The EUR green bond residential real estate universe is small, only comprising four issuers being Vonovia (largely Germany - Vonovia recently acquired Deutsche Wohnen), Vesteda (Netherlands), Kojamo (Finland) and Sato (Finland). Still, we do note that some form of consistency is being applied across residential real estate issuers in the sense that the measurement of energy usage and emissions also spans tenant scope. There might be some differences in approach, such as the fact that tenant electricity usage is not included in the energy and emission numbers published by Vonovia. While the Finish operators have managed to proceed to live tracking of energy usage at their tenants, Vonovia and Vesteda calculate energy and emission impact on the back of energy labels. The table below shows a summary from the latest published green bond allocation reports and issuer 2021 sustainability reports.
Clearly the Vonovia green bond holder achieves the largest impact in comparison to the regular Vonovia bond holder. Energy intensity and emissions sit roughly 60% lower than at overall company level, and in the case of its recent Deutsche Wohnen acquisition, the green bond properties emit nearly 65% less CO2 per square metre (sqm). When we extrapolate the 24.6 KWh per sqm tenant electricity usage as reported by Dutch peer Vesteda (since Vonovia does not report on electricity), the energy usage on green bond assets rises from 64 KWh per sqm to 85 KWh per sqm. This would still imply a 54% lower intensity than at regular bond level, which again reflects much more impact than at the other issuers.

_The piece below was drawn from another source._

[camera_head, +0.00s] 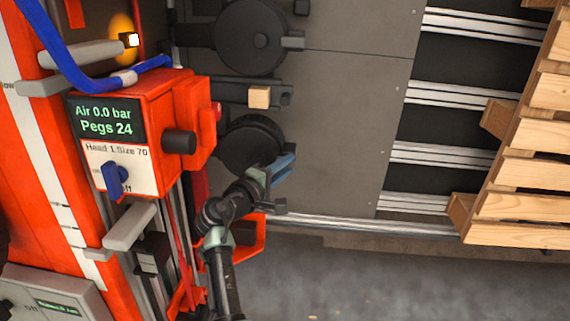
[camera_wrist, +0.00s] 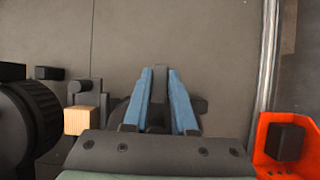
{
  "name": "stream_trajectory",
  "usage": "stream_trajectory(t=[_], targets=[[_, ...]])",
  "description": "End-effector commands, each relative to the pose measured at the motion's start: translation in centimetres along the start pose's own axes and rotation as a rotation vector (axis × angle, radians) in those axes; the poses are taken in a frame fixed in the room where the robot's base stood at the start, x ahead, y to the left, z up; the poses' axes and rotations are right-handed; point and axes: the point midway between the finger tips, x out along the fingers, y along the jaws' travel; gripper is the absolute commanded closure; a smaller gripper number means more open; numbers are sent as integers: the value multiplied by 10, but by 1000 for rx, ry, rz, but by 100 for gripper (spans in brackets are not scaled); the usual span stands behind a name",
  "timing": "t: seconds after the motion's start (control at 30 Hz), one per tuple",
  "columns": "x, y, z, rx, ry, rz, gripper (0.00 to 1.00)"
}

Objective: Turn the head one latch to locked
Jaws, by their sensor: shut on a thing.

Despite data showing lower emissions, greeniums are difficult to come by
We highlighted the superior energy intensity and carbon footprint at Vonovia, but this feature is also available across all issuers, as one would expect. Hence, if the green bond is funding assets with better climate impact, even if the difference only amounts to 5% as reflected in the case of Kojamo, the green bond holder should be willing to pay up. The chart below shows that this is clearly not the case and in some cases we are even seeing green bonds trading at wider credit spreads today. The best example is the Deutsche Wohnen 0.5% 2031 green bond which trades at 20bp pick-up to the Deutsche Wohnen 2031 1.625% regular bond. Valuations should speak in favour of the green bond, given the huge difference in energy usage and emissions to company level.
Green bond valuations in the Finnish names are also off-course. The Kojamo 2% 2026 green bond trades at 25bp of pick-up to the Kojamo 1.875% 2027 regular bond, despite featuring a 1y less in duration. In the case of Sato, the 1.35% 2028 trades at the highest (222bp) spread steepness in this universe to its shorter dated equivalent non-green bond, being it the 1.375% 2024. Such steepness is not visible at similarly BBB2 rated Kojamo, while Sato on a stand-alone basis reports lower ND/EBITDA (12.6x) than Kojamo (14.3x), according to the latest rating agency adjusted financial metrics. Presumably the Sato bonds are still reeling from the negative credit outlook issued at parent company level, although this has been recently revised back to stable. Clearly, investors have pushed ESG features on this bond to the backburner.
Finally, we see a flat credit term spread between the Vesteda 2% 2026 non-green and the Vesteda 1.5% 2027 green bond. But this does not seem to be driven by the green label of the 2027 bond, since we see similar flatness in term premia on Vonovia non-green bonds as well. Also, one might deem the 40bp tighter spread on the Vesteda 0.75% 2031 bond vs the Vonovia 0.75% 2032 bond as a sign that perhaps in this instrument the greenium has materialized. But one needs to take the one-notch credit rating differential between Vesteda (A3) and Vonovia (BBB1) into consideration, which for example, in the commercial real estate space contributes to 27bp of difference, judging by the difference in valuations in Gecina (A3) and Covivio (BBB1), for example. This then leaves only 13bp of greenium, which seems scant given that Vesteda’s green bond portfolio generates nearly half the emissions as to what is reported at Vonovia company level.
Clearly, investors are not spending too much time on assessing impact report, because we would have ideally seen greeniums manifesting across all issuers. This is likely due to the poor state of the real estate credit market, where credit spreads have gone through the roof and liquidity has all but evaporated. However, given the occurrence of greeniums in the past, we would not be surprised that once the market normalizes, that the green bonds would outperform their regular equivalents. Especially since issuers are providing hard data these days on what kind of impact their green bonds are having.